The one-day protest is the teachers’ way of speaking out against Education Minister Laurel Broten’s decision to invoke Bill 115, which effectively removed the collective bargaining rights of Ontario elementary and secondary school educators.
“The minister made a deliberate and provocative choice to wipe out the democratic rights of tens of thousands of educators rather than work towards a respectful solution," said Sam Hammond, president of the Elementary Teachers' Federation of Ontario in a release.
"She could have taken our olive branch and waited for a new leader to try and find solutions, but she chose not to.
"Our members are standing up to say that democratic values must trump party politics in this province. What happened to educators must not happen to any other Ontarian. The stain of Bill 115, enacted four months ago this Friday, serves as a permanent reminder of that."
Elementary teachers aren't alone.
Following union meetings in Toronto on Wednesday, the Ontario Secondary School Teachers Federation announced their members intend to stage a similar one-day protest, walking off the job on Wednesday, Jan. 16. High school teachers have also determined to stick to their decision to withhold volunteer services for extra-curricular activities until the province agrees to repeal Bill 115 and restore collective bargaining rights taken away under the legislation.

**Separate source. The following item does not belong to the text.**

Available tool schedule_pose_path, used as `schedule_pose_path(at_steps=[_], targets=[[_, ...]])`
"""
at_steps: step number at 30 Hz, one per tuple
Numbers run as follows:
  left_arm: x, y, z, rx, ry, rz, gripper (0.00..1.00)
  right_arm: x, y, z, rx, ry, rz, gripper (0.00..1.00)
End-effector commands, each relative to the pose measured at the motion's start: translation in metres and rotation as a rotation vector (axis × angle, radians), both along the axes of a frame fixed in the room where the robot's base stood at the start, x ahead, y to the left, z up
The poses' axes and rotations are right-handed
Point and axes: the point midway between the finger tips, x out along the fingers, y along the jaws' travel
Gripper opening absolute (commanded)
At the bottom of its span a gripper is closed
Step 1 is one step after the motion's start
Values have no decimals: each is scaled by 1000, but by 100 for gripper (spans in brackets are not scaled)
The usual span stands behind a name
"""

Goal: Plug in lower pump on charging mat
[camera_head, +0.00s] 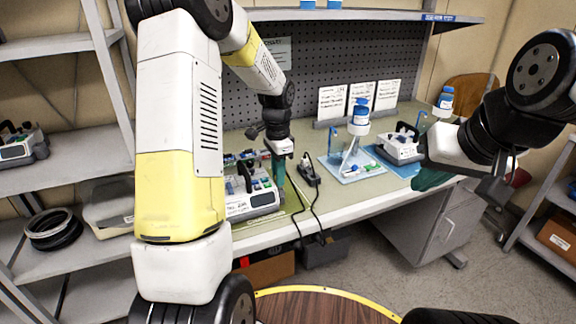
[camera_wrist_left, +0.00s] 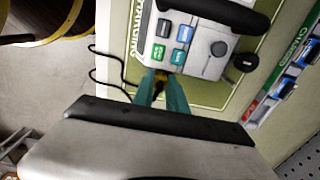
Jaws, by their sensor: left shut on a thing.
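The grey-white pump (camera_head: 250,203) with a black handle sits on the green charging mat (camera_head: 292,207) at the left of the bench. Its face with coloured buttons and a knob fills the upper middle of the left wrist view (camera_wrist_left: 200,55). My left gripper (camera_head: 280,182) points down at the pump's right side. Its teal fingers (camera_wrist_left: 161,88) are shut on a small yellow-and-dark thing, apparently the plug (camera_wrist_left: 158,80), close to the pump's edge. Whether the plug touches the pump cannot be told. My right gripper (camera_head: 432,179) is partly seen at the right; its jaws are unclear.
A power strip (camera_head: 308,170) with a black cord stands right of the mat, and the cord hangs over the bench's front edge. A blue tray with a stand (camera_head: 355,165) and another pump (camera_head: 400,146) are further right. Shelving (camera_head: 60,180) stands at the left.

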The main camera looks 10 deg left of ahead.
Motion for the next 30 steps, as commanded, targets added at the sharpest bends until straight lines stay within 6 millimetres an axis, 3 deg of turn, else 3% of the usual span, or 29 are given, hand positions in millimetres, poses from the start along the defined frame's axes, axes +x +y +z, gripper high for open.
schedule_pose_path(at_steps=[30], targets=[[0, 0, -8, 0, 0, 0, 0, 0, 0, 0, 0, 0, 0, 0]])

Education Minister Laurel Broten has already promised to repeal the bill, but only after imposing a contact that reduces teacher sick days from 20 to 10, ends the ability to bank sick days and freezes salaries for two years.
In a release, OSSTF president Ken Coran said the union is willing to meet with Broten at any time to discuss their terms, or meet with McGuinty to talk about changes in approach to bargaining if Broten is unwilling to waver from her stance. Coran said McGuinty may have opened the door a crack in that direction.
"The premier's statements late this afternoon finally acknowledge that the Ontario Labour Relations Board and the Ontario Labour Relations Act are the appropriate avenues for dealing with labour disputes and collective bargaining issues. We hope his government will follow this up with the appropriate meetings to resolve the current labour situation."